The problem:
Look through the records and report how many lines include the word "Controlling", with no other words.

Input data:
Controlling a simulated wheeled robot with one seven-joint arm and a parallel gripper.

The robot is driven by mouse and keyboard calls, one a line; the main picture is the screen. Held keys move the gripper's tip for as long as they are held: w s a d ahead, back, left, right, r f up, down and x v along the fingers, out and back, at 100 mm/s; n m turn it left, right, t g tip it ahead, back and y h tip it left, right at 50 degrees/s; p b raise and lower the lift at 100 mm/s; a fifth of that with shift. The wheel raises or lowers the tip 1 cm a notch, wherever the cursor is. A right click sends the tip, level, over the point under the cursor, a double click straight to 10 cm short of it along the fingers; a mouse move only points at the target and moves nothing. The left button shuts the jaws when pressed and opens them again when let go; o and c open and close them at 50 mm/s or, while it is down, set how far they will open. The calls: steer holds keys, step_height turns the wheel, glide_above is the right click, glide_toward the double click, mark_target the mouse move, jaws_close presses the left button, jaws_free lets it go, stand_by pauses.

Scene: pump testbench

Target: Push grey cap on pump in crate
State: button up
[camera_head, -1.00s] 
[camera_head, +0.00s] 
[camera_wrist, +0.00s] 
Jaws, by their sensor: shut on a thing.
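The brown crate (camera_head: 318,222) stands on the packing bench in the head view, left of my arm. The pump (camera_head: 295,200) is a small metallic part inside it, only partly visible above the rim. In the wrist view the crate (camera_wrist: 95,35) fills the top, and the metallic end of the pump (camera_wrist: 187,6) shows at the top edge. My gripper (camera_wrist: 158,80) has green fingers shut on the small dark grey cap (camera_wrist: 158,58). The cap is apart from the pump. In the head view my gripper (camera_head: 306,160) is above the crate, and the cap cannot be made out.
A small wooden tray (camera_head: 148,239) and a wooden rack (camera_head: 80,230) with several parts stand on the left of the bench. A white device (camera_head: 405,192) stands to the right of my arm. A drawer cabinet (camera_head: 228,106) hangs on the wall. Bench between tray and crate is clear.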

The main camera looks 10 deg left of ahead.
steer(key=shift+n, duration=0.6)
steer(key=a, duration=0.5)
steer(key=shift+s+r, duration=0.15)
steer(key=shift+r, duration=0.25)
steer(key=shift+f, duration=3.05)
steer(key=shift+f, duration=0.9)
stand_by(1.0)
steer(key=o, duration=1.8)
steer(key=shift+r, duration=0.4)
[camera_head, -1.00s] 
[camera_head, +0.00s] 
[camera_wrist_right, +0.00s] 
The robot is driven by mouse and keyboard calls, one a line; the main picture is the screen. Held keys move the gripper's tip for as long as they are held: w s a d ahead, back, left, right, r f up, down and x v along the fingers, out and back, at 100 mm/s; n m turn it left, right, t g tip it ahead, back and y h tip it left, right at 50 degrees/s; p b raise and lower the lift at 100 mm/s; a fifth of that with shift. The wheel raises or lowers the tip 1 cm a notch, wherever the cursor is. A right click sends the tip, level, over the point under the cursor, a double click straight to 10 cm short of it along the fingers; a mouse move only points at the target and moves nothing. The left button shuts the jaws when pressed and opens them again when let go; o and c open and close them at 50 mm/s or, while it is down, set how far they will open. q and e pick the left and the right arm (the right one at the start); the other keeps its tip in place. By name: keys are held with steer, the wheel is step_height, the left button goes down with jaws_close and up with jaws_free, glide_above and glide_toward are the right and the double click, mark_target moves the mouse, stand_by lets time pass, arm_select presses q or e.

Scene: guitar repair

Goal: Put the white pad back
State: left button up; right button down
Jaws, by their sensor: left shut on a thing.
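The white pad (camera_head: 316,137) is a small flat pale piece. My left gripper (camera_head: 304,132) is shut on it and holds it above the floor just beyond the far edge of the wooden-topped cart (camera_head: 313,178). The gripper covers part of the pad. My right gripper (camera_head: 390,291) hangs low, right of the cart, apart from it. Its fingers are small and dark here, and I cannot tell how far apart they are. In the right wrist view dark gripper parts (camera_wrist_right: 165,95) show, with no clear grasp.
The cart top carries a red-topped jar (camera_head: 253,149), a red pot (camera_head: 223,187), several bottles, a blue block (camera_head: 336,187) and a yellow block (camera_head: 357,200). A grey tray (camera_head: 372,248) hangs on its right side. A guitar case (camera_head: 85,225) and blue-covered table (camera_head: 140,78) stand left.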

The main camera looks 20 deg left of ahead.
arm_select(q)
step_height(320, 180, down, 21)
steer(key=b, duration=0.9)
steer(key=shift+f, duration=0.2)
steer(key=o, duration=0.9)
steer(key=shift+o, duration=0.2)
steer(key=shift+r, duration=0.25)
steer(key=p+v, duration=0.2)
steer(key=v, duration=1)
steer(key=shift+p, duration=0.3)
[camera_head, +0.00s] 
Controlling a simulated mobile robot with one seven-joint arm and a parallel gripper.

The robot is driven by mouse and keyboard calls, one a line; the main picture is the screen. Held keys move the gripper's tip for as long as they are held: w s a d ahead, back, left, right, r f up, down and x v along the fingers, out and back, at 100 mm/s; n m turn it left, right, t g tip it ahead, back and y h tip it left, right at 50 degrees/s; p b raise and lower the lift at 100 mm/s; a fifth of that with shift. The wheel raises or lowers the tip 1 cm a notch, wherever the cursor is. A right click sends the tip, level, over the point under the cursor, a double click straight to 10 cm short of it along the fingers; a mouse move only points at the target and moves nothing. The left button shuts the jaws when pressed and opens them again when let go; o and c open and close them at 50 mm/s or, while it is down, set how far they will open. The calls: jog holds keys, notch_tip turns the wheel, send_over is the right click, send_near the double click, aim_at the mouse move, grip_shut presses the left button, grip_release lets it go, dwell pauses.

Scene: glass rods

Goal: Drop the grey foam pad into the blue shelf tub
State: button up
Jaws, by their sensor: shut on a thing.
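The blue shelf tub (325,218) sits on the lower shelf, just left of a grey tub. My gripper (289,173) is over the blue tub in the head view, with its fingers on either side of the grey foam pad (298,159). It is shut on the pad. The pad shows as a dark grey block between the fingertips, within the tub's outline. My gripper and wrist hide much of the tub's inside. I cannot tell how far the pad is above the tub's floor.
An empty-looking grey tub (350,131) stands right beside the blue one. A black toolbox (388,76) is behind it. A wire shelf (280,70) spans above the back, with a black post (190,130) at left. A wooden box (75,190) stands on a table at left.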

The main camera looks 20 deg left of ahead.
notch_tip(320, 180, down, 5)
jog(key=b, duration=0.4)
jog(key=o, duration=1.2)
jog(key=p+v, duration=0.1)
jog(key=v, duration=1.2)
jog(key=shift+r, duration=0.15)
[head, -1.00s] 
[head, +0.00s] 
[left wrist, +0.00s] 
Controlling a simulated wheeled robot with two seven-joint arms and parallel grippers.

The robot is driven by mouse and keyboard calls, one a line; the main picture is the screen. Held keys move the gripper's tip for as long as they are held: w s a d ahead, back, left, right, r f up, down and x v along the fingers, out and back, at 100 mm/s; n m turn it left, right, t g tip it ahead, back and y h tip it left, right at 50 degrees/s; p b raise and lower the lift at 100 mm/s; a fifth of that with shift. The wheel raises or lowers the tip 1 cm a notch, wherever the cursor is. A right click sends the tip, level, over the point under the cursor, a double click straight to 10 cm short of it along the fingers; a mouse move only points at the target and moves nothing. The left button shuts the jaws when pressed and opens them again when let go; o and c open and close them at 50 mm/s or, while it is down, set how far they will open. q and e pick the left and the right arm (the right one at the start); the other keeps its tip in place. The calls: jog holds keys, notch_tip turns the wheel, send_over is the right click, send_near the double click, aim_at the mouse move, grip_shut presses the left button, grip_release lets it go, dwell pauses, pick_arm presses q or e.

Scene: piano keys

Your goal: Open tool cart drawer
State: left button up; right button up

Solution to this exercise:
3